• _Provided material_
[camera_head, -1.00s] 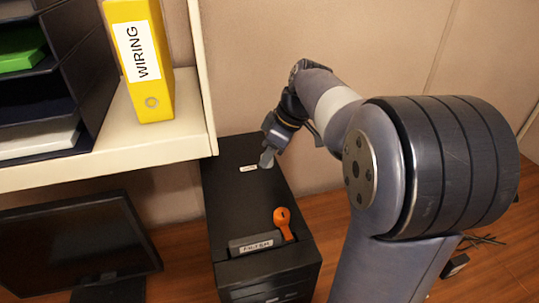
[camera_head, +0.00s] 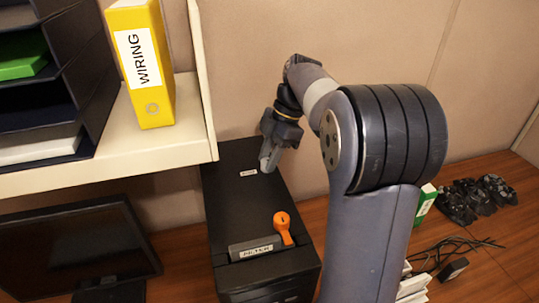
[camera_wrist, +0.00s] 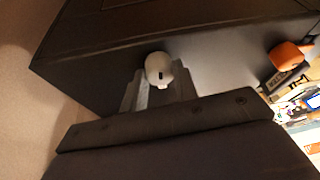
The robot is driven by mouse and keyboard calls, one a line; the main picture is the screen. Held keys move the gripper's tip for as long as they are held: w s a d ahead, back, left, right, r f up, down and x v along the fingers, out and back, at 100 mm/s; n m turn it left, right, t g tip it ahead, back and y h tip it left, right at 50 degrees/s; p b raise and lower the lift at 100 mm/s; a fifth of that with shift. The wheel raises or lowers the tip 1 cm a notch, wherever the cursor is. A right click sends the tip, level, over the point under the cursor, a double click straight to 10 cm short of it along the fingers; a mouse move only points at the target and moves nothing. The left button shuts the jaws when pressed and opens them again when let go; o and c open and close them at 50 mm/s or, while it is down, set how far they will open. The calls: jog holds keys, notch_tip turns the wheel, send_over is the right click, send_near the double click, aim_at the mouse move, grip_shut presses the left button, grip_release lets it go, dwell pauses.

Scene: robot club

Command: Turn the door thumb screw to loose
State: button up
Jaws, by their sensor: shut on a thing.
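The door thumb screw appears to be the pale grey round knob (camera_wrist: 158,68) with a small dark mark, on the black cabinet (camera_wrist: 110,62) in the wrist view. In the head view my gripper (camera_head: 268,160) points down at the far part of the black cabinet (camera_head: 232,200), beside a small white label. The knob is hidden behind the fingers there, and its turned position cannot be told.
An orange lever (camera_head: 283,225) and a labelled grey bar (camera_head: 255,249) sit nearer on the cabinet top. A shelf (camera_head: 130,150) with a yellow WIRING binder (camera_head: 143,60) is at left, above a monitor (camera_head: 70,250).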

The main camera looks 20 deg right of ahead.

• _The request_
With the pictures left out, restate word for word every line of the data above, from the first down to the line that contains "[camera_wrist, +0.00s]".

• _Finished task_
[camera_head, -1.00s] 
[camera_head, +0.00s] 
[camera_wrist, +0.00s] 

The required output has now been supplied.